Bilevel Learning with Inexact Stochastic Gradients
Mohammad Sadegh Salehi, Subhadip Mukherjee, Lindon Roberts, Matthias J. Ehrhardt
TL;DR
This work addresses bilevel optimization with an inexact lower-level solver and stochastic upper-level objective by developing ISGD, which uses inexact stochastic hypergradients $z_v(\theta)=\nabla f_v(\theta)+e_v(\theta)$. It connects these gradients to practical biased SGD (ABC) assumptions and proves convergence under mild conditions, even when lower-level evaluations are inexact. The authors demonstrate speedups and improved generalization in imaging tasks by learning data-adaptive FoE regularizers for denoising and deblurring, showing strong performance on large datasets where deterministic bilevel methods struggle. Overall, the approach provides a scalable, theoretically grounded framework for bilevel learning with inexact gradients, with clear benefits for variational regularization in imaging.
Abstract
Bilevel learning has gained prominence in machine learning, inverse problems, and imaging applications, including hyperparameter optimization, learning data-adaptive regularizers, and optimizing forward operators.

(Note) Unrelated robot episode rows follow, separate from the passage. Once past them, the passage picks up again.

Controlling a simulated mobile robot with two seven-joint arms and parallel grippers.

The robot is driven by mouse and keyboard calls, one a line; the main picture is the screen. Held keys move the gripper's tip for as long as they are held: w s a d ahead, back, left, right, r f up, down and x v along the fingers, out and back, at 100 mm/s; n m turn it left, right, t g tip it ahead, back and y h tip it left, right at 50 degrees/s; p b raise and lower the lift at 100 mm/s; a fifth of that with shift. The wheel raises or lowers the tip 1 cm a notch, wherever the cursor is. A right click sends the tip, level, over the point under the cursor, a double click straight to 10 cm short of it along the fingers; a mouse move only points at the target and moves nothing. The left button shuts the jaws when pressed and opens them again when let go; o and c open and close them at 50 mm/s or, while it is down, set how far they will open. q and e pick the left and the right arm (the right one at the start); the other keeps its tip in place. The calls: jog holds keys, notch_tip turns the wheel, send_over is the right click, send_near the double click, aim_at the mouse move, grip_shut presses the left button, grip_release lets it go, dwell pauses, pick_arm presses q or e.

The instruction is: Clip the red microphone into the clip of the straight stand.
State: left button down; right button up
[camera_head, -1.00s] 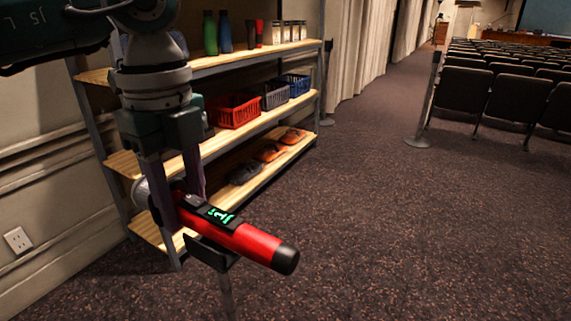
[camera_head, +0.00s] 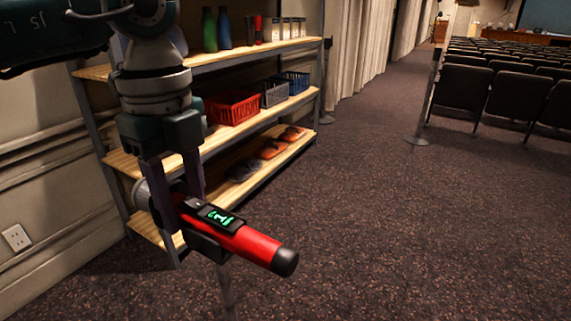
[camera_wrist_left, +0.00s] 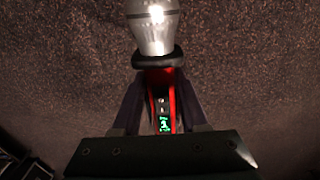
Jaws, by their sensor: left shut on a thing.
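The red microphone (camera_head: 250,243) lies nearly level, its black end towards the lower right and its lit green display facing up. My left gripper (camera_head: 184,220) points down and is shut on its body near the head. The silver grille (camera_wrist_left: 151,28) and red body (camera_wrist_left: 173,92) show in the left wrist view, the body between the fingers. The dark clip (camera_head: 206,247) of the straight stand (camera_head: 227,285) is right under the body and appears to touch it. The microphone hides much of the clip, so I cannot tell whether it is fully seated. My right gripper is not in view.
A shelf unit (camera_head: 232,134) stands behind my left arm, with bottles, a red basket (camera_head: 232,107), other baskets and shoes. A barrier post (camera_head: 424,105) and rows of seats (camera_head: 510,93) are at the right. The carpet (camera_head: 400,230) between is clear.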

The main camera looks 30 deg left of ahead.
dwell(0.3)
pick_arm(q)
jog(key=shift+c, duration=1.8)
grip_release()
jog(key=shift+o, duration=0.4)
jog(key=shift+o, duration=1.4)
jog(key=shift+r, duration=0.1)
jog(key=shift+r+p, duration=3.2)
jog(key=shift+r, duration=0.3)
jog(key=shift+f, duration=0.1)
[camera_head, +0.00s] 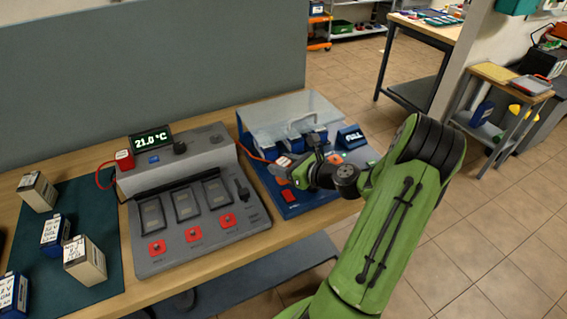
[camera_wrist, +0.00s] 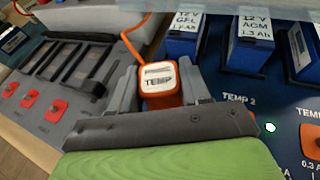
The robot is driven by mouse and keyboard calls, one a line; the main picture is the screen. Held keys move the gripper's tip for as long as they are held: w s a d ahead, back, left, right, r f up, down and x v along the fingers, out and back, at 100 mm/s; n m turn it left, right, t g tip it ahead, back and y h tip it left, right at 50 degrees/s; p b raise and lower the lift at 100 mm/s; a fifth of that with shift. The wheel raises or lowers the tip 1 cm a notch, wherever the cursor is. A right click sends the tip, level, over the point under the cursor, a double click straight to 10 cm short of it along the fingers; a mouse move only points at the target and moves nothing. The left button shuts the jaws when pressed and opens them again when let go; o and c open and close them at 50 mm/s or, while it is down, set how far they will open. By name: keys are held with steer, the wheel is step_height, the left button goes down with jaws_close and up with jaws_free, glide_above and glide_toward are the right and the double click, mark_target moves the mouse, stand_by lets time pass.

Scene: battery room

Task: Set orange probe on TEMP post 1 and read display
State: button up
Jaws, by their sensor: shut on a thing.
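My gripper (camera_head: 296,170) is over the left front part of the blue charger unit (camera_head: 318,200). It is shut on the orange probe (camera_wrist: 160,92), whose pale top reads TEMP and whose orange cable runs up and away in the wrist view. The probe's lower end is hidden, so I cannot tell whether it touches a post. A TEMP 2 label (camera_wrist: 238,99) shows on the blue panel to the right of the probe. No TEMP 1 label or post is visible. The temperature display (camera_head: 151,140) reads 21.0 °C.
The grey tester (camera_head: 200,255) with red buttons stands left of the charger. Batteries (camera_head: 301,123) stand at the back of the charger under a clear cover (camera_head: 290,107). A small FULL display (camera_head: 352,136) is at its right. More batteries stand on a green mat (camera_head: 105,225).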

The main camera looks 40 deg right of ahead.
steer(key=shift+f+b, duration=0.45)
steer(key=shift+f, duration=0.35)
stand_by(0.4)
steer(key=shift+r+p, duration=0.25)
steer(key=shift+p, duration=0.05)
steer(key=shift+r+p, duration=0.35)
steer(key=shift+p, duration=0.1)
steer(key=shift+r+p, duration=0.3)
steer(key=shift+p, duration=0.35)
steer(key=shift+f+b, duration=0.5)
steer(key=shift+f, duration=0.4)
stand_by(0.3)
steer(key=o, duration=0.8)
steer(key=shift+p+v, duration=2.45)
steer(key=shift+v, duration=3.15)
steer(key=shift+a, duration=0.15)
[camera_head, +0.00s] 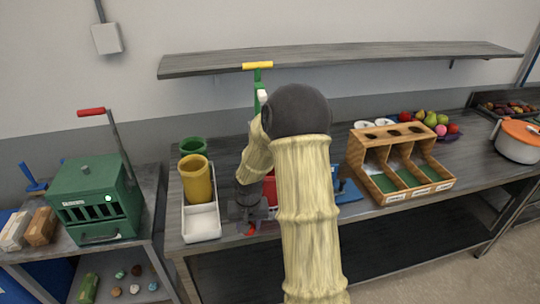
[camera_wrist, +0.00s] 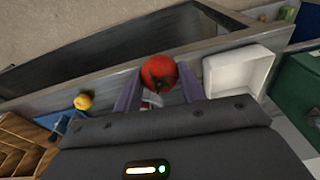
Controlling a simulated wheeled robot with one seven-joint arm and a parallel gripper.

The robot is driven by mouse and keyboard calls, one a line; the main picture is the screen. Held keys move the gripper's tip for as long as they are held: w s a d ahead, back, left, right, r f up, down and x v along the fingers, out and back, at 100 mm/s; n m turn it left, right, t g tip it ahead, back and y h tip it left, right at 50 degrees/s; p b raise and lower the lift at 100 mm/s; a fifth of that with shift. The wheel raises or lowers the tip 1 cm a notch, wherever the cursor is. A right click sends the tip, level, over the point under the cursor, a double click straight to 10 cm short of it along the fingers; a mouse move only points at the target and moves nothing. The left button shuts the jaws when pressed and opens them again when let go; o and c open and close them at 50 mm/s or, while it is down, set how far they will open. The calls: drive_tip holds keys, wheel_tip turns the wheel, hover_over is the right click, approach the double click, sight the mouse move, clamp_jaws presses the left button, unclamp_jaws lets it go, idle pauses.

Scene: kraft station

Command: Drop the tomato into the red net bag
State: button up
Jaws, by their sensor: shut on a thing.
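A red tomato (camera_wrist: 159,72) with a green stem mark sits between the two fingers of my gripper (camera_wrist: 158,84) in the wrist view. The fingers are shut on it. In the head view my gripper (camera_head: 250,222) is near the front edge of the middle table, and a bit of the tomato (camera_head: 250,230) shows below it. A red thing (camera_head: 270,188) shows partly behind my arm, just right of the gripper. I cannot tell whether it is the red net bag, as my arm hides most of it.
A white tray (camera_head: 201,223) with yellow (camera_head: 196,182) and green (camera_head: 192,146) cups stands left of the gripper. A wooden compartment box (camera_head: 385,180) stands right of my arm. A green box with a lever (camera_head: 95,198) is on the left table. A shelf (camera_head: 330,59) hangs above.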

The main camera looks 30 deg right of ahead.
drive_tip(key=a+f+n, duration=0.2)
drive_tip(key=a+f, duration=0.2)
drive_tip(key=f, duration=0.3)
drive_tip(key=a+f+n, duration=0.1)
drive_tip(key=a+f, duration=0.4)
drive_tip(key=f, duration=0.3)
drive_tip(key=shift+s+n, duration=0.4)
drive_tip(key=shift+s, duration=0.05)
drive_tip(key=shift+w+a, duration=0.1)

The large-scale nature of these problems has led to the development of inexact and computationally efficient methods. Existing adaptive methods predominantly rely on deterministic formulations, while stochastic approaches often adopt a doubly-stochastic framework with impractical variance assumptions, enforces a fixed number of lower-level iterations, and requires extensive tuning. In this work, we focus on bilevel learning with strongly convex lower-level problems and a nonconvex sum-of-functions in the upper-level. Stochasticity arises from data sampling in the upper-level which leads to inexact stochastic hypergradients. We establish their connection to state-of-the-art stochastic optimization theory for nonconvex objectives. Furthermore, we prove the convergence of inexact stochastic bilevel optimization under mild assumptions. Our empirical results highlight significant speed-ups and improved generalization in imaging tasks such as image denoising and deblurring in comparison with adaptive deterministic bilevel methods.